Replication must be configured outside of LXD, according to the concepts and constructs by the storage vendor.

The following links lead to replication setup guides published by various storage vendors:

Ceph RBD: RBD mirroring
Dell PowerFlex: Introduction to Replication

Once you have configured the connection between the primary and secondary storage arrays, follow the relevant storage vendor’s steps to set up the actual replication of volumes.

Some vendors (such as Dell) use a concept called replication consistency group (RCG), which allows consistent replication of a group of volumes. An RCG can contain an instance’s volume along with all of its attached custom volumes. Other vendors might use different concepts.

Known storage array limitations¶

When setting up replication, consider the following limitations:

PowerFlex¶

Cannot replicate and recover volumes with snapshots: In PowerFlex, a volume’s snapshot appears as its own volume but is still logically connected to its parent volume (vTree). When replicating a volume inside a RCG, its snapshots are not replicated; this causes inconsistencies on the secondary location. A volume’s snapshot can be replicated but will be placed inside a new vTree, losing the logical relation to its parent volume. During recovery, LXD notices this inconsistency and raises an error.

Ceph RBD¶

Cannot use journaling mode: On Ceph RBD storage arrays, it’s possible to configure mirroring using either journaling or snapshot mode. However, with LXD, only snapshot mode is supported. This is because the volumes need to be mapped to the host for read access during recovery, which might not be possible due to missing kernel features.

Verify replication¶

After setting up storage replication, confirm that the primary location’s volumes are successfully replicated to the secondary location.

Check replication regularly

For recovery, it’s essential that replication is running consistently, so be sure to check this regularly. If the replication fails to run, you are at risk of losing data whenever the primary location experiences an outage.

Promote secondary location after disaster¶

If the primary location becomes unreachable, the secondary location can be promoted to become the new source of truth. The method to promote the secondary storage array depends on the storage vendor. For links to vendor guides, see: Set up storage replication.

Potential data loss

If there is non-replicated data remaining on the primary location, promoting the secondary array might cause some data loss. Consult the storage vendor’s documentation for further information.

Recover resources¶

After the secondary storage array has been promoted, you can start recovering the workload. Run the steps in How to recover instances in case of disaster on the secondary LXD deployment.

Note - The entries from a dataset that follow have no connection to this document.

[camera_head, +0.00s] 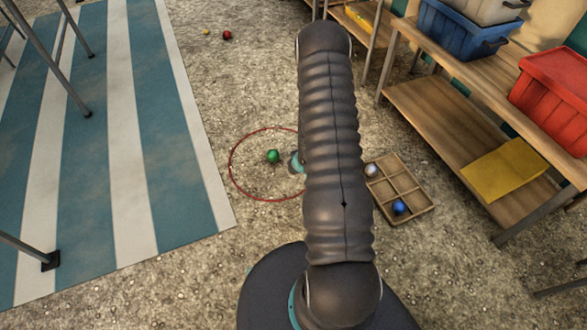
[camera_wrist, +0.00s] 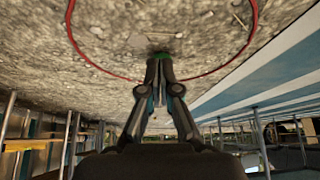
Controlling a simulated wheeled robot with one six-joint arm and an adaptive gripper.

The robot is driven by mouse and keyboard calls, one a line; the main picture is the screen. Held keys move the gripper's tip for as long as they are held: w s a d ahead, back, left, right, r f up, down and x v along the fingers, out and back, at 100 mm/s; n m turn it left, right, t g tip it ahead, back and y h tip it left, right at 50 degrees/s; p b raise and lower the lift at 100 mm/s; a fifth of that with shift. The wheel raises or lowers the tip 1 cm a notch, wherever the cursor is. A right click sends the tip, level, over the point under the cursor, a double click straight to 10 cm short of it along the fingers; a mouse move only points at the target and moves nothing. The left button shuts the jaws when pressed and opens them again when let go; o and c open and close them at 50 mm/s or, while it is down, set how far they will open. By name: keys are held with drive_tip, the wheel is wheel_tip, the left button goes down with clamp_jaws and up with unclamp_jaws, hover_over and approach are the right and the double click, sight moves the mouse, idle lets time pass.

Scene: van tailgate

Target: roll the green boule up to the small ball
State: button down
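The green boule (camera_head: 273,157) rests on the gravel inside a thin red ring (camera_head: 232,180). The small ball (camera_head: 206,31) is yellow and lies far off at the top of the head view, left of a red boule (camera_head: 227,35). My gripper (camera_wrist: 159,62) has its fingers together, with no clear gap between the tips.
A wooden compartment tray (camera_head: 414,211) with a silver ball (camera_head: 371,170) and a blue ball (camera_head: 399,207) lies right of the ring. Wooden shelves (camera_head: 430,105) with boxes stand at the right. A striped mat (camera_head: 150,120) lies left. Gravel between ring and red boule is clear.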

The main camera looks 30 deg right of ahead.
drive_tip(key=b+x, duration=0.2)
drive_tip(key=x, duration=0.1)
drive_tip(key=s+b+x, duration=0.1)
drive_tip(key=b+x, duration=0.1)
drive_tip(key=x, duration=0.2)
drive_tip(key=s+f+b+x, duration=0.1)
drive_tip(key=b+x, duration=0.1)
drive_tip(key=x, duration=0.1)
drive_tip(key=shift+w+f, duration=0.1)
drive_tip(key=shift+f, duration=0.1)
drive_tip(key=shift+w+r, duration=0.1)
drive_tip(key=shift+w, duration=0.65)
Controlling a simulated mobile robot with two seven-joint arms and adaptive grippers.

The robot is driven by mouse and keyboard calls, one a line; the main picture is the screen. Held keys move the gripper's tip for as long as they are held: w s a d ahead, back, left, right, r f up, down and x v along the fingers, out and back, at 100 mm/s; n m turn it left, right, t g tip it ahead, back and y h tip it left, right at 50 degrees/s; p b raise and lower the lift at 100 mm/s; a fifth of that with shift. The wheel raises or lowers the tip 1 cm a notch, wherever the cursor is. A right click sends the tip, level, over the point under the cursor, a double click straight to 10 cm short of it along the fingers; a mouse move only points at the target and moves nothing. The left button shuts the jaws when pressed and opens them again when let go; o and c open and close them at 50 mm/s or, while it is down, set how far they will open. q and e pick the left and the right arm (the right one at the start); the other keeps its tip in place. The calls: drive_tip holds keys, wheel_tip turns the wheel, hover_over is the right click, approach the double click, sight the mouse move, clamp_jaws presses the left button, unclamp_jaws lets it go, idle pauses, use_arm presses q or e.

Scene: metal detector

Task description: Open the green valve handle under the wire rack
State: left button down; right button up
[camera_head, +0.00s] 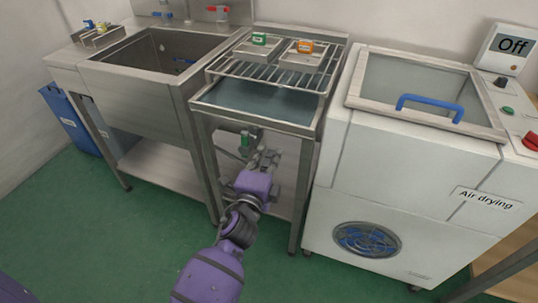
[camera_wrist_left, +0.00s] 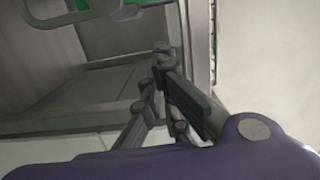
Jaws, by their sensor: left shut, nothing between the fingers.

When prompted to choose the pools to scan for unknown volumes, select the storage pool that was configured during the replication setup.

The instances and custom storage volumes are then recovered on the secondary LXD deployment. Use lxc start to bring up the instances that were originally running on the primary deployment.

Add missing pool¶

If the LXD storage pool at the secondary location exists only in the storage array and has not yet been created in LXD (as described in Storage pool), you must recover it first.

Use the lxc storage create command to add the storage pool. This works for both single and clustered LXD deployments. For more information, see: Create a storage pool.

Recover Ceph RBD pool¶

LXD’s Ceph RBD driver uses a placeholder volume to reserve the storage pool and ensure it isn’t used more than once. For replication, this behavior can be ignored because the replicated pool must be recovered at the secondary location. To allow this, set source.recover to ignore the placeholder volume if it was also replicated to the secondary location.

When creating the storage pool in a LXD cluster, make sure to add the source.recover=true setting when creating the pending storage pools per cluster member as this setting is cluster member specific.

Demote secondary and fail back to primary location¶

Once the primary location is back online, the storage layer ensures data consistency because the secondary storage array now acts as the source of truth and no longer receives updates from the primary array. As long as this replication flow is not reversed, the running instances and custom volumes on the secondary location are protected.

Risk of network conflicts

Network collisions might occur if the primary location comes back online and LXD automatically starts up any instances. This issue is outside the scope of storage replication, but you must place appropriate measures to prevent such conflicts.

Service failback to the primary location can be performed in two ways. In both cases, the operations on the storage layer are identical, but the correct approach depends on the state of the instances and custom volumes on the secondary location:

Shut down the resources on the secondary location and bring them back up on the primary This approach requires that the configuration of the recovered instances and volumes on the secondary location has not been modified in any way. Any modifications would not be reflected in the database of the primary LXD deployment and might cause unexpected side effects.
Set up a fresh deployment of LXD on the primary location and repeat the steps outlined in How to recover instances in case of disaster. This approach repeats the same process performed for the initial disaster recovery, but in reverse.

After choosing an approach, demote the storage array at the secondary location and promote the array at the primary location. Refer to Set up storage replication for details on how to perform these actions.

Finally, either bring up the instances on the primary deployment using lxc start, or recover them first to make them known again to the primary deployment before starting them.